Hard work and attention to detail took William C. Marks from rags to riches, and that included creating an estate plan that shared his good fortune with his family and area residents.
William C. “Bill” Marks may have started his life as a boy on a farm, but when he died, his credentials included managing partners of Wilson County Rock Products, Inc., a number of development and rental properties, a principal shareholder in Wilson County Concrete Co., and an investor in several other businesses. According to an article in The Lebanon (TN) Democrat, “Marks’ estate endows $1 million to four community groups,” he was also keenly aware of how his legacy could impact his community.
“Bill once told me that he got his start digging potatoes in Grant and hauling them to town to sell,” said local attorney and former state Senator Bob Rochelle. “He was a smart, hardworking businessman who was very involved in the commercial, political and community aspects of Wilson County.”
Mr. Marks began work on an extensive estate plan in 1997. That plan included the creation of a trust designed to benefit his family for 20 years. Following that, the trust would then be distributed to four charitable institutions, which Marks thought were most beneficial to the community during his lifetime.
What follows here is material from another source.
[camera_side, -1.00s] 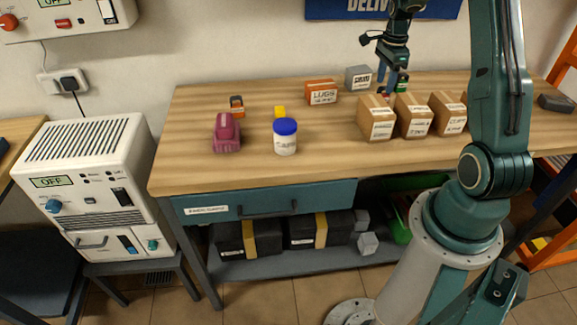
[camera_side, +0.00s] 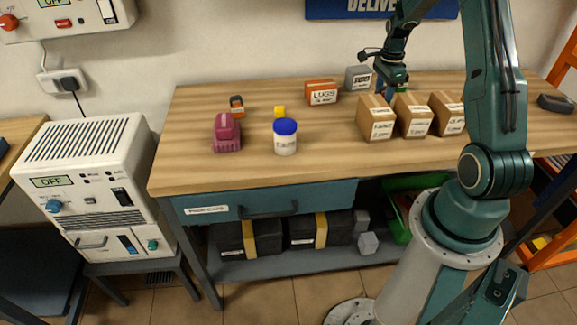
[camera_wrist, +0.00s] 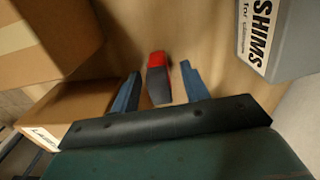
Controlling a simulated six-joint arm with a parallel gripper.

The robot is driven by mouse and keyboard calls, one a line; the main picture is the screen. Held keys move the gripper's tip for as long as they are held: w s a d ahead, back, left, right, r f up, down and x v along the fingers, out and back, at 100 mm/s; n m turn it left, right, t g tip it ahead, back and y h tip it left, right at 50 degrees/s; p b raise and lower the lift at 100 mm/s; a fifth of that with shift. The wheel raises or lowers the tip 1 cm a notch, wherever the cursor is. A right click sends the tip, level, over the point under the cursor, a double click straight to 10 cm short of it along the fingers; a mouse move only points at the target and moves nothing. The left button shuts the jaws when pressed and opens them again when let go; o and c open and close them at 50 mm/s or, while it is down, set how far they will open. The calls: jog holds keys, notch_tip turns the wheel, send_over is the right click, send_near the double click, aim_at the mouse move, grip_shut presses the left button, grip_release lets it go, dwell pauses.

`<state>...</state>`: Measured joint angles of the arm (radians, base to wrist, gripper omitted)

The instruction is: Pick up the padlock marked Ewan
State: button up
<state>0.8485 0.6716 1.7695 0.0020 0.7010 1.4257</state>
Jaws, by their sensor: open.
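In the wrist view a small red and dark grey object (camera_wrist: 158,78) lies on the wooden table between the two blue fingers of my gripper (camera_wrist: 161,88). It may be a padlock; no name can be read on it. My gripper is open, with a gap to the object on both sides. In the side view my gripper (camera_side: 388,88) is low behind the cardboard boxes, and the red object is hidden there. An orange and dark object (camera_side: 237,106) and a yellow object (camera_side: 280,111) lie further left, with no readable marks.
Cardboard boxes (camera_side: 377,118) stand in front of my gripper, and the grey SHIMS box (camera_side: 358,77) stands close on its other side. An orange LUGS box (camera_side: 321,92), a blue-lidded jar (camera_side: 285,137) and a maroon object (camera_side: 227,132) stand left. The front left tabletop is clear.

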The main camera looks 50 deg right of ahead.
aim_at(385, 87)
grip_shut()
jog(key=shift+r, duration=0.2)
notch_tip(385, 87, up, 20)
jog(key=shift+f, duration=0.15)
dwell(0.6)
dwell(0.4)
Marks was savvy enough to designate trustees to manage the trust assets.
In early May, the trustees, Mike Flanagan and Rochelle and Randall Clemons disbursed the trust funds to Cumberland University, Friendship Christian School, the Lebanon-Wilson County Library and College Hills Church of Christ.
“Bill was a wise man who wanted to give back to his community,” Clemons said. “It has been an honor to help carry out his intent.”
The distributions, which totaled $1 million, were given without restrictions. This allows each of the organizations to use the funds as they see fit, which underscores Mr. Mark’s confidence in their ability to make good use of the funds.